How to Avoid Post-Holiday Headaches

November 27, 2012
By Lila Quintiliani, AFC®
Military Saves Assistant Coordinator

This past weekend as I sat at home watching scenes of Black Friday shopping mayhem unfold on television in between endless commercials; I couldn’t help but think of a routine the late comedian George Carlin used to do called “Stuff.”  In it he used to poke fun at Americans and their obsession with acquiring things.  According to Carlin, our homes are just piles of stuff with covers on them.  Houses, he claimed, are places to keep your stuff while you go out and get even more stuff.  But as I watched all the ads encouraging me to rush out and buy “stuff,” I actually got the urge to do the opposite.

We are a military family, so we move a lot.  In fact, we are awaiting orders to move yet again.  Every time I have to unpack, I curse all the “stuff” we have accumulated and I say that next time I will do better.  Yet each time we move we have ended up with a larger house, in part because we have so much STUFF.

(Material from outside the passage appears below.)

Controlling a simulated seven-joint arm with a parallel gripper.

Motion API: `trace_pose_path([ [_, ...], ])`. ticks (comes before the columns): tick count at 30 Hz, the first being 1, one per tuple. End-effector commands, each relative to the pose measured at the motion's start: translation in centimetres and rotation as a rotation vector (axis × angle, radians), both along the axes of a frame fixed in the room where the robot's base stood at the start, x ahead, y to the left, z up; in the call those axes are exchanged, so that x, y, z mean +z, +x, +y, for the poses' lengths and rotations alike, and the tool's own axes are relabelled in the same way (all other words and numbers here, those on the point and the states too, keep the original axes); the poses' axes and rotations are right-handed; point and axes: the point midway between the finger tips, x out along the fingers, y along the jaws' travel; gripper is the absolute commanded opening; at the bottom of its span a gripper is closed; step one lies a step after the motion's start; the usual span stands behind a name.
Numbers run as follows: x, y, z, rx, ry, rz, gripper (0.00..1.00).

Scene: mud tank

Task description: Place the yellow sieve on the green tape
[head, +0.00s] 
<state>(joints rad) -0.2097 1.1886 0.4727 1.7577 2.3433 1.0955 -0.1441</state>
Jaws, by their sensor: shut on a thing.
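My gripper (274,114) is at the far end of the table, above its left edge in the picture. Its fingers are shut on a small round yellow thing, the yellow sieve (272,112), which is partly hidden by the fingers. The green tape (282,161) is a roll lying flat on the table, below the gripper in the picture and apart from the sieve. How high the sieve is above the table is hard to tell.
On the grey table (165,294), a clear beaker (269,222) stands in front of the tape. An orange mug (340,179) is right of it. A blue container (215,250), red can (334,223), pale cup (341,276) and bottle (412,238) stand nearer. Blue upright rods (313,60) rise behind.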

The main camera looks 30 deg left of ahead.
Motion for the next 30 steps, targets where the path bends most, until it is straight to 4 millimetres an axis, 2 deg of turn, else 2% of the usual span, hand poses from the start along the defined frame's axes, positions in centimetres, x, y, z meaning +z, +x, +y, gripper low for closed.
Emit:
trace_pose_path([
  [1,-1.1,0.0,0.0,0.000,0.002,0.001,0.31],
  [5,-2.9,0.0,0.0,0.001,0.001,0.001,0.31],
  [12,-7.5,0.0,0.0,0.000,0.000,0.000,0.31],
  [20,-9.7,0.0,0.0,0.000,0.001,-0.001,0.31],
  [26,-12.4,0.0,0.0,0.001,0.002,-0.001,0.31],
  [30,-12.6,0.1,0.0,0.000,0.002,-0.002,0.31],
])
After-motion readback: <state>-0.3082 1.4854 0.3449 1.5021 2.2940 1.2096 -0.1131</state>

But I don’t know if this is a natural human instinct so much as a retailer-created need. Holidays should be about something other than buying things. Yes, I have young kids, and yes, they will get something from us.  But this year I didn’t do any Black Friday shopping.  I am stepping back, giving less “junk” and concentrating more on the holiday experience.  I would rather decorate cookies with the girls than wrap a bunch of presents they don’t truly need.  I would rather drink hot chocolate and watch a holiday movie next to the fireplace than wait in a line at the mall.

So here’s my holiday-themed savings advice:

Make a List (Set a Goal) – If you have to buy “stuff,” do it thoughtfully.  Sure you feel accomplished when you score the latest “hot toy” or “must buy”, but is it something that will get used or is truly needed?  I am remembering the last time Furbies were in fashion, when my parents rushed to buy them for my young niece and nephew only to have the toys sitting in the corner (and crying out for attention!) mere hours after they had been opened.

Check it Twice (Make a Plan) – Determine what you truly “need” and must buy and then when you go shopping stick to that list.  Don’t be tempted by retailers who offer add-ons or “buy one get one half off” offers.  If you don’t need it, don’t buy it!

Make Your Holiday Nice (Not Naughty) - Hopefully by following these first two tips, you will have saved yourself some heartache when you open those credit card bills after the New Year.  And then you can move on to the third step, where you make your savings plan automatic.  If you haven’t done this in the past, make your own version of an old-fashioned “savings club” account by taking the amount you spent on gifts this year, dividing it by 12, and putting that amount into a designated account each month.  By the time the holiday shopping season rolls around next year, you’ll have already paid for all of your gifts.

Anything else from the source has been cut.